Media Rights Agenda (MRA), yesterday, urged Federal Government and security agencies to protect journalists covering the protests against hunger, scheduled to begin today, noting that as citizens exercise their right to protest unpopular government policies, it is imperative that journalists are able to report the events without fear of harassment or violence targeted at them.
In a statement issued in Lagos, yesterday, Programme Officer, MRA, Esther Adeniyi, urged government and security agencies to adopt and implement specific measures to protect journalists during the protests, including ensuring their physical safety, respecting their right to gather information, and preventing any form of intimidation or violence against them.
According to her, the call became necessary following recent events, where journalists faced undue harassment, obstruction, and violence while performing their duties with relevant authorities taking no steps or measures to ensure their safety, including during critical moments of public demonstrations.
Quoting Principle 20 of the Declaration of Principles on Freedom of Expression and Access to Information in Africa, adopted by the African Commission on Human and Peoples’ Rights in November 2019, which it said had been given judicial seal in Nigeria by a Federal High Court in Abuja, MRA said the Government had an obligation to take measures to prevent attacks against journalists and other media practitioners and to take effective legal and other measures to investigate, prosecute and punish perpetrators of such attacks.
MRA sounded the note of caution, just as an Australia-based woman activist, Amuche Nwakor, asked governments and security forces in the country to ensure safety of women, children and the vulnerable, as Nigerians prepared to begin nationwide protests today.

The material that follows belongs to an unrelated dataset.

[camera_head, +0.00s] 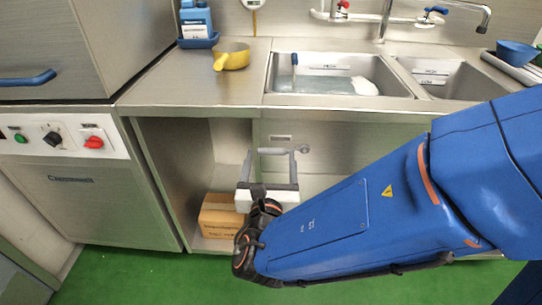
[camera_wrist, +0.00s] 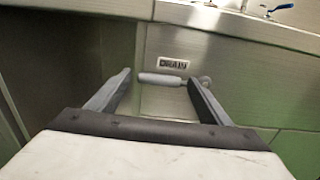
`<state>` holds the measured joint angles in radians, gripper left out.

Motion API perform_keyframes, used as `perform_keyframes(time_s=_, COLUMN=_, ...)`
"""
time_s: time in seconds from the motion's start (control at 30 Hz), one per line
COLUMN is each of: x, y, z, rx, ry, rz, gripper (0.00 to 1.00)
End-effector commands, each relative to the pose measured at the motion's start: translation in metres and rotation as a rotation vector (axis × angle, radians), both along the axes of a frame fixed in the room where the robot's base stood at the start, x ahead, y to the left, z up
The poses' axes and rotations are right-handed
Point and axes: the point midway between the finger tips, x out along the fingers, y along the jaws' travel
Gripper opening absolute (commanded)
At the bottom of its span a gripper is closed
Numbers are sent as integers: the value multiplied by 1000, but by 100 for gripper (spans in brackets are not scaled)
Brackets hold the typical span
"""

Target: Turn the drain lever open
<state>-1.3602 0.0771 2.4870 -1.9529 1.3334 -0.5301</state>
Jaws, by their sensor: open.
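The drain lever (camera_wrist: 163,79) has a grey rounded handle that lies roughly level under the sink front, with its round pivot (camera_wrist: 205,81) at the right end. In the head view the lever (camera_head: 271,151) shows just beyond my fingertips, with the pivot to its right. My gripper (camera_head: 271,153) is open in front of it. In the wrist view my gripper (camera_wrist: 158,76) has one finger on each side of the handle, the right finger close to the pivot. I cannot tell whether either finger touches the lever. A small label (camera_wrist: 174,62) is on the panel just above.
The sink's left basin (camera_head: 325,88) holds water and a white lump. A yellow pan (camera_head: 232,57) and a blue bottle (camera_head: 195,20) stand on the counter. A cardboard box (camera_head: 222,215) is in the open bay below. The grey cabinet with knobs (camera_head: 60,135) stands left.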

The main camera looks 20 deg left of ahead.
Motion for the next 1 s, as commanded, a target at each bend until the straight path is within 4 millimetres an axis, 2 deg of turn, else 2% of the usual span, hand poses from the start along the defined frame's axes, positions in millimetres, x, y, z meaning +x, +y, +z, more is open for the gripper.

Nwakor, who also called on the organisers of the protests to be civil, peaceful and decorous during the exercise, restated that it was not worth shedding the blood of any individual.
Speaking to The Guardian in Enugu, she stated that protests were part of the weapons allowed in any democracy to ventilate the misgivings of the citizenry on the policies of the government, stressing that it is the duty of those in authority to make it work.
Nwakor, who noted that it was unfortunate that the Federal Government allowed things to get the point of provoking the citizens into embarking on protests, said any responsible government should use it to better the lots of her people.